[BEGIN Information supplied]

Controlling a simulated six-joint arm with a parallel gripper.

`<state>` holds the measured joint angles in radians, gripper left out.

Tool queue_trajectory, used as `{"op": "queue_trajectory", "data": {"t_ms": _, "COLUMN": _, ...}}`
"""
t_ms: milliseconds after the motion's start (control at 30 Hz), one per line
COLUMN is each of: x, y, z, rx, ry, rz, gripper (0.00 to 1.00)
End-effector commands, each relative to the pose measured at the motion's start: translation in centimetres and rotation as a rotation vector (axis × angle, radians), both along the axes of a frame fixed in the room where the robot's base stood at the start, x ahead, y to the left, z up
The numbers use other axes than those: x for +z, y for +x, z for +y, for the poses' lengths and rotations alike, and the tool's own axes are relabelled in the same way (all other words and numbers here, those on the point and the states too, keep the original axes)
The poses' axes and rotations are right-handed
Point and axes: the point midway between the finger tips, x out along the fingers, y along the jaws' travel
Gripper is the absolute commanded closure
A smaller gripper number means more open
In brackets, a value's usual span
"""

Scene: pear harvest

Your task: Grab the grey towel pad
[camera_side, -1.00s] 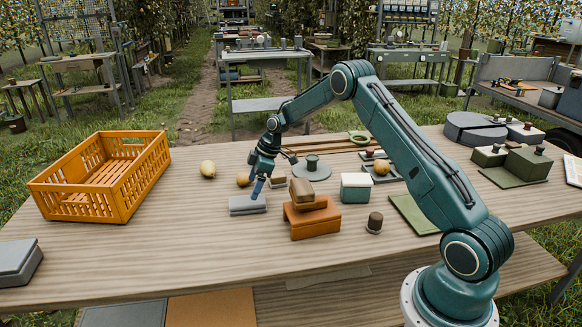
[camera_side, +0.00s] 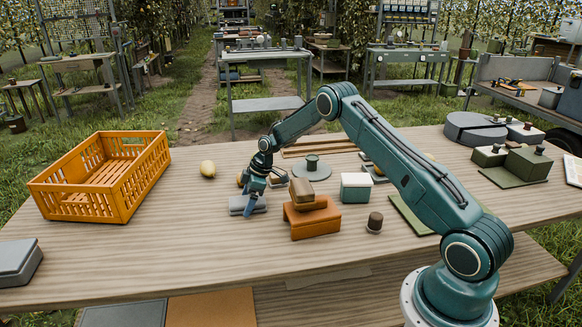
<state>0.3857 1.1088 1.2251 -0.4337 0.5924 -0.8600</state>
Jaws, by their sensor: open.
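The grey towel pad (camera_side: 237,206) is a small flat grey block on the wooden table, left of the orange-brown block. My gripper (camera_side: 254,206) is open and points down at the pad, low over its right part. A finger covers part of the pad. I cannot tell whether the fingers touch it or stand around it.
An orange-brown block (camera_side: 313,222) with a brown piece on top stands close to the right of the pad. A yellow pear (camera_side: 207,169) lies behind and left. An orange crate (camera_side: 58,204) stands at the left. The table in front of the pad is clear.

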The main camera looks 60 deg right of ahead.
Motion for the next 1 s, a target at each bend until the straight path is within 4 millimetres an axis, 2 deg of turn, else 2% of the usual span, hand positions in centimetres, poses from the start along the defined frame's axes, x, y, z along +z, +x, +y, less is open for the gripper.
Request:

[END Information supplied]

### The problem
Track down the lines that include the word "rotations" and copy them.

### Written solution
The numbers use other axes than those: x for +z, y for +x, z for +y, for the poses' lengths and rotations alike, and the tool's own axes are relabelled in the same way (all other words and numbers here, those on the point and the states too, keep the original axes)
The poses' axes and rotations are right-handed

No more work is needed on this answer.